## Short problem
Starting at the line containing "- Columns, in", please quote every line up to and including the line containing "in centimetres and", exactly, and nothing beyond.

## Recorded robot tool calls
______________________________

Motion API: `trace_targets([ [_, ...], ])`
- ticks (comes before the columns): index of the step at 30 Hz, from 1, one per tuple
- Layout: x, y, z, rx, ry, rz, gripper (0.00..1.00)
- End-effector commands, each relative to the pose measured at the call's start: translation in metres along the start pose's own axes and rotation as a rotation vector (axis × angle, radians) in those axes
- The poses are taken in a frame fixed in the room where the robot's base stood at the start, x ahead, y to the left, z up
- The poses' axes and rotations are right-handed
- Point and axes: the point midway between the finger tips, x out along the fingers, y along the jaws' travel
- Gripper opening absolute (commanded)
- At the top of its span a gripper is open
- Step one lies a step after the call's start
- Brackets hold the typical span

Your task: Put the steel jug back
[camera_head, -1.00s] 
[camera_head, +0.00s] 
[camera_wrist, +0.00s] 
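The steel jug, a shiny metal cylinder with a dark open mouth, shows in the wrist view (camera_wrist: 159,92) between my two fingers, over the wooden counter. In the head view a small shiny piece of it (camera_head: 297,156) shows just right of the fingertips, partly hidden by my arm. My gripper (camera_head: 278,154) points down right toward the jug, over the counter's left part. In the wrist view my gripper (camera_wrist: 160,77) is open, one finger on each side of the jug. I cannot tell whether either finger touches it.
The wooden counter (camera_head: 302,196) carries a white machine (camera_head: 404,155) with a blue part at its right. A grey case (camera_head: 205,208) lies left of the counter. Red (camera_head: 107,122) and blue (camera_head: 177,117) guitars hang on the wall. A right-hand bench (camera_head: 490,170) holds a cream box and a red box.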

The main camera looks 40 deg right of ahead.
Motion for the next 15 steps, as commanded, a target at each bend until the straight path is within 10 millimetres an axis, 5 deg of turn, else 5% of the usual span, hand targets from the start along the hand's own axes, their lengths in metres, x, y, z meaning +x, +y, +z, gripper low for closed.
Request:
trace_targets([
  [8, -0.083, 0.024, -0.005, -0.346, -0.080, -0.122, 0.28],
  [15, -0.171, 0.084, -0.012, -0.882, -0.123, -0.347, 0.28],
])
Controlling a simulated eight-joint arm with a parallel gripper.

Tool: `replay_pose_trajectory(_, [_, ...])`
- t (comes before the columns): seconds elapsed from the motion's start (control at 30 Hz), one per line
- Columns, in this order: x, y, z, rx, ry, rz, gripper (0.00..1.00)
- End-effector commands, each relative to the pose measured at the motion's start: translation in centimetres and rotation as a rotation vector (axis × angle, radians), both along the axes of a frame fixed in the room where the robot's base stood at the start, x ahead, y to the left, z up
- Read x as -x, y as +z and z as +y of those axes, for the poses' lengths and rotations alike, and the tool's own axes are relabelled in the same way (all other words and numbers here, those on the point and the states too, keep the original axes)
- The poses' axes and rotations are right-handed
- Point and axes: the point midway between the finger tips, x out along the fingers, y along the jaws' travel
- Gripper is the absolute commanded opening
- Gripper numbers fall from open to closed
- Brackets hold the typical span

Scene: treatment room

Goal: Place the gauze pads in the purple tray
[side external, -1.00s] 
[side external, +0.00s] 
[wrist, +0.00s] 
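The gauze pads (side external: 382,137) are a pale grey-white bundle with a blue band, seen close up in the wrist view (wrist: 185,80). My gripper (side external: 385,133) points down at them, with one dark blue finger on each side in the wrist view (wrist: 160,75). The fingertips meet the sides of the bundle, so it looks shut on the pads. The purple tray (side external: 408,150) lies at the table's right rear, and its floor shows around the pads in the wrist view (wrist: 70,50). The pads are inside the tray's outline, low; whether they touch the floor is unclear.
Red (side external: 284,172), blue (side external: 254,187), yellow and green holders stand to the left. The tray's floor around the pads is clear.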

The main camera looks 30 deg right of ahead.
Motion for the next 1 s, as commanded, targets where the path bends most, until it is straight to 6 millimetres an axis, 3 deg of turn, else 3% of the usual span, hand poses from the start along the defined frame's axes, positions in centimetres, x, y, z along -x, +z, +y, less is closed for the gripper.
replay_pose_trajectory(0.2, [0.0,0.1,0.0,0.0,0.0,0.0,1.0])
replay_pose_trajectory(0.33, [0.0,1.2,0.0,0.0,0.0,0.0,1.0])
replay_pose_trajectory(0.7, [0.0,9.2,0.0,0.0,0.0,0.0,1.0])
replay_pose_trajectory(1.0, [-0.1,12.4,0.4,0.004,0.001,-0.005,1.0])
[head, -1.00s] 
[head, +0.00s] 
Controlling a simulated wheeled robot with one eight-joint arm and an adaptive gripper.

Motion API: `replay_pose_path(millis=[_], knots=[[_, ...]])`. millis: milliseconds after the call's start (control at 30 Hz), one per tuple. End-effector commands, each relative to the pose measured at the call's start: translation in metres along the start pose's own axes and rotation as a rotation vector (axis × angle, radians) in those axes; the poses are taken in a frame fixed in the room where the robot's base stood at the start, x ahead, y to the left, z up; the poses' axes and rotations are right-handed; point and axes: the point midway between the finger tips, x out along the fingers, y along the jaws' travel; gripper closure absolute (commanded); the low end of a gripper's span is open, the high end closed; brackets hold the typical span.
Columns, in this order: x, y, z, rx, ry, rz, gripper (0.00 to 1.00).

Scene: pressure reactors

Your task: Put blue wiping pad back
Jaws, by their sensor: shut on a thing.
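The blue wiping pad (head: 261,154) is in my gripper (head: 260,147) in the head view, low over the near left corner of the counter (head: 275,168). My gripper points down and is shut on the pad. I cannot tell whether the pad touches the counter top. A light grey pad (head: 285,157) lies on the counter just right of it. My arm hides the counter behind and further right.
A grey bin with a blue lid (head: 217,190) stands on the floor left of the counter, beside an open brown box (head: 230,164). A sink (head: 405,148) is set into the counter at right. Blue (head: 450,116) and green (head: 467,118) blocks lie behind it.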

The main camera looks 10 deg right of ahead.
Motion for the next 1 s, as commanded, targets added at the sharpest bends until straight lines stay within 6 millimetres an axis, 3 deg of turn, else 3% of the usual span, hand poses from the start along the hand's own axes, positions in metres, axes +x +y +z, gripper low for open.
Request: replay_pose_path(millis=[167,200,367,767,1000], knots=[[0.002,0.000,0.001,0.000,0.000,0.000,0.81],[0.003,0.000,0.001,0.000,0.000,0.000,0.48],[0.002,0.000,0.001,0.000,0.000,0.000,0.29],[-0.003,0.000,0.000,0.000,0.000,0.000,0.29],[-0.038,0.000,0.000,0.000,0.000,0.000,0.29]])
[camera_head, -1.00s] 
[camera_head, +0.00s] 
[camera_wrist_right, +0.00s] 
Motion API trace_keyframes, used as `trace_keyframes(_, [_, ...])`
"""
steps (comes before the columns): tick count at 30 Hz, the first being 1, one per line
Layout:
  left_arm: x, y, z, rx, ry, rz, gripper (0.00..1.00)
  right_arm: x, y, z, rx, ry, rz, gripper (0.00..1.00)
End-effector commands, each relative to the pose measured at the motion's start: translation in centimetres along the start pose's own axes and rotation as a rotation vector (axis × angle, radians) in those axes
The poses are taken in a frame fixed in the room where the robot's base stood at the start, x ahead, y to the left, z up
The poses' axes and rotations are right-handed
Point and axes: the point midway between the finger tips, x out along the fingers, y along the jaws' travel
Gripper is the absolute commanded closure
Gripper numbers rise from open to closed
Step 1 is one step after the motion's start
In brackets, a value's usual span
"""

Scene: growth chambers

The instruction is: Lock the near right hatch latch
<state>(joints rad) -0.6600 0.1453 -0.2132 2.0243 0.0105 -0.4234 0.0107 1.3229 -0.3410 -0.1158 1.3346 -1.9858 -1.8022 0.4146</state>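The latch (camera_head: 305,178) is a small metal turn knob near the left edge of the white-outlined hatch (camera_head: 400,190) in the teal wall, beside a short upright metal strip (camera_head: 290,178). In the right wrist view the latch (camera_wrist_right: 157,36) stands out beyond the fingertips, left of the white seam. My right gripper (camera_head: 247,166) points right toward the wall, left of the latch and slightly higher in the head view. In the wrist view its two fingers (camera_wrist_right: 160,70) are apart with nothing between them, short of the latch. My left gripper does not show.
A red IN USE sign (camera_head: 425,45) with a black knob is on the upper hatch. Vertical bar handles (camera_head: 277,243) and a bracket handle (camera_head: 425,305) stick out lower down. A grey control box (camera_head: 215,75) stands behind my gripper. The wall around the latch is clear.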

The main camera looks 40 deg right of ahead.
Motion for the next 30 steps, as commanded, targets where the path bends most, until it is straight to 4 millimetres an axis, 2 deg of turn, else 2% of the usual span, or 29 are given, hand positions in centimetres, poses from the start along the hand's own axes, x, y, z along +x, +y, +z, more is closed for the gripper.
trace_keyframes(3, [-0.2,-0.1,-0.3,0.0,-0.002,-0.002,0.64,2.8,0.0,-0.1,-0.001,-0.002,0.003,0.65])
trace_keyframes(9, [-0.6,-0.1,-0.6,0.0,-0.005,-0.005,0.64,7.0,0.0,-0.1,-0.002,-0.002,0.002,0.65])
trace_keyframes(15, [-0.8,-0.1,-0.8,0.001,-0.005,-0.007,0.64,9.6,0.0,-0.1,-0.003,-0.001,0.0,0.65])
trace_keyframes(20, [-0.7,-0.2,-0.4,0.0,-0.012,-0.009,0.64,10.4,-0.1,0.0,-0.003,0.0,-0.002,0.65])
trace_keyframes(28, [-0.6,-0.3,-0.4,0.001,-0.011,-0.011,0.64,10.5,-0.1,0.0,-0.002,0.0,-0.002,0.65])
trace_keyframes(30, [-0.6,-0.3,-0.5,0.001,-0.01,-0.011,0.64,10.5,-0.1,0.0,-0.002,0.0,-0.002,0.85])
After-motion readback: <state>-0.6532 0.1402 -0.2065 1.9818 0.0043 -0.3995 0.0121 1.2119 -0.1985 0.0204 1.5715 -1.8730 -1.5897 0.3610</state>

______________________________

## Right answer
- Columns, in this order: x, y, z, rx, ry, rz, gripper (0.00..1.00)
- End-effector commands, each relative to the pose measured at the motion's start: translation in centimetres and rotation as a rotation vector (axis × angle, radians), both along the axes of a frame fixed in the room where the robot's base stood at the start, x ahead, y to the left, z up

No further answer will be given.